═════ Material supplied
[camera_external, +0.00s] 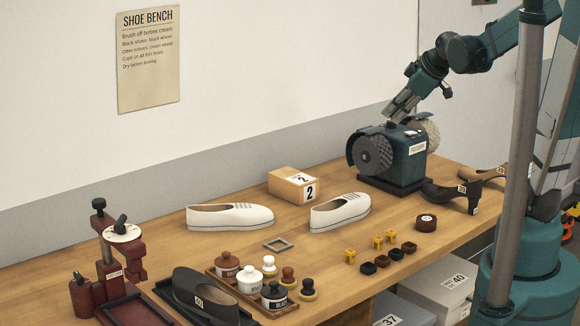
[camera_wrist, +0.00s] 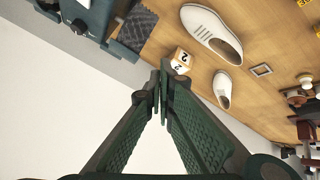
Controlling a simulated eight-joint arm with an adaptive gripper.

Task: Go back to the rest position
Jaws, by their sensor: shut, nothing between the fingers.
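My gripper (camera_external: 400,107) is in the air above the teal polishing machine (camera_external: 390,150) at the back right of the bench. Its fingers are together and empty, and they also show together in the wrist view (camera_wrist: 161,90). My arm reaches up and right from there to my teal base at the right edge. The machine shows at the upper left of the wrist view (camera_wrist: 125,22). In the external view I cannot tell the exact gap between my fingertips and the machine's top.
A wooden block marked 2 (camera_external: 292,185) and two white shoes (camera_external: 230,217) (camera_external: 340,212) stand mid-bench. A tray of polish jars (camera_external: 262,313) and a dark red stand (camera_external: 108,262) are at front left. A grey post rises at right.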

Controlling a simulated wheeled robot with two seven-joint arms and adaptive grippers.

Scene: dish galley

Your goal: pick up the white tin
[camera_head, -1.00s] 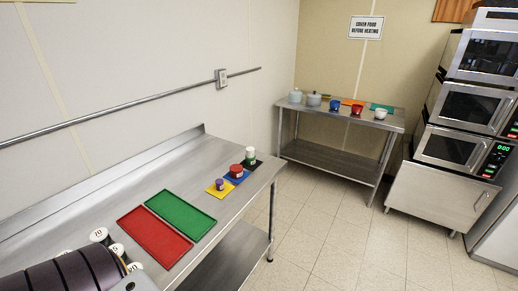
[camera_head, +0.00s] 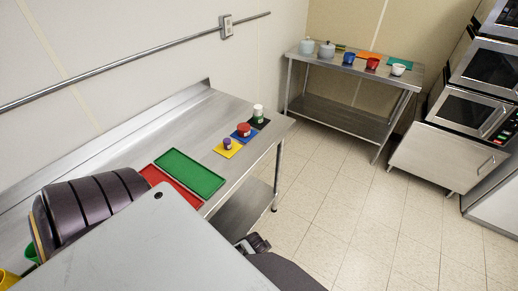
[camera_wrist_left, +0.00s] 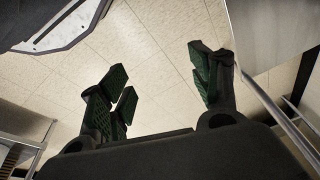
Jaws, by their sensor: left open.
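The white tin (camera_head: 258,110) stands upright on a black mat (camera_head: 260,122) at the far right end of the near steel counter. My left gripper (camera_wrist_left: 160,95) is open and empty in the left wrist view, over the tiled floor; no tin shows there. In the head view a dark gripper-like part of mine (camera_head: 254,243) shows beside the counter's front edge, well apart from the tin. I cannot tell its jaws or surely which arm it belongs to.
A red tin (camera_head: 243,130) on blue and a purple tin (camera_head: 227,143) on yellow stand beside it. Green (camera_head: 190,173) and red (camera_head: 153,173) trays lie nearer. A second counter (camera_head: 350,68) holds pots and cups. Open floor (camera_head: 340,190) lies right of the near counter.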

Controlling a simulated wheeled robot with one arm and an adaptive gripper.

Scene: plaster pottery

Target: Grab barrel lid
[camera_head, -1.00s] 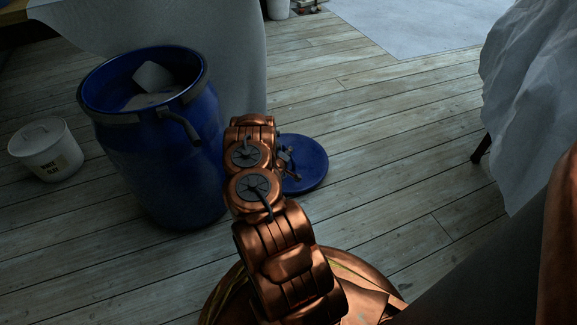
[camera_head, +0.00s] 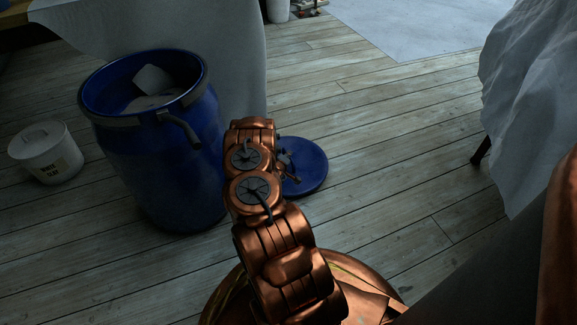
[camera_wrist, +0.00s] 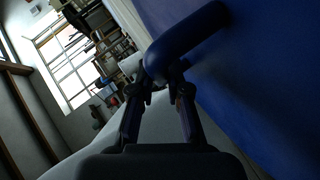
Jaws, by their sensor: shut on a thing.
══════════
Extract exactly and only the lines above from the line containing "Controlling a simulated eight-joint" through the line containing "Task: Go back to the rest position", both end lines included.

Controlling a simulated eight-joint arm with an adaptive gripper.

Task: Go back to the rest position

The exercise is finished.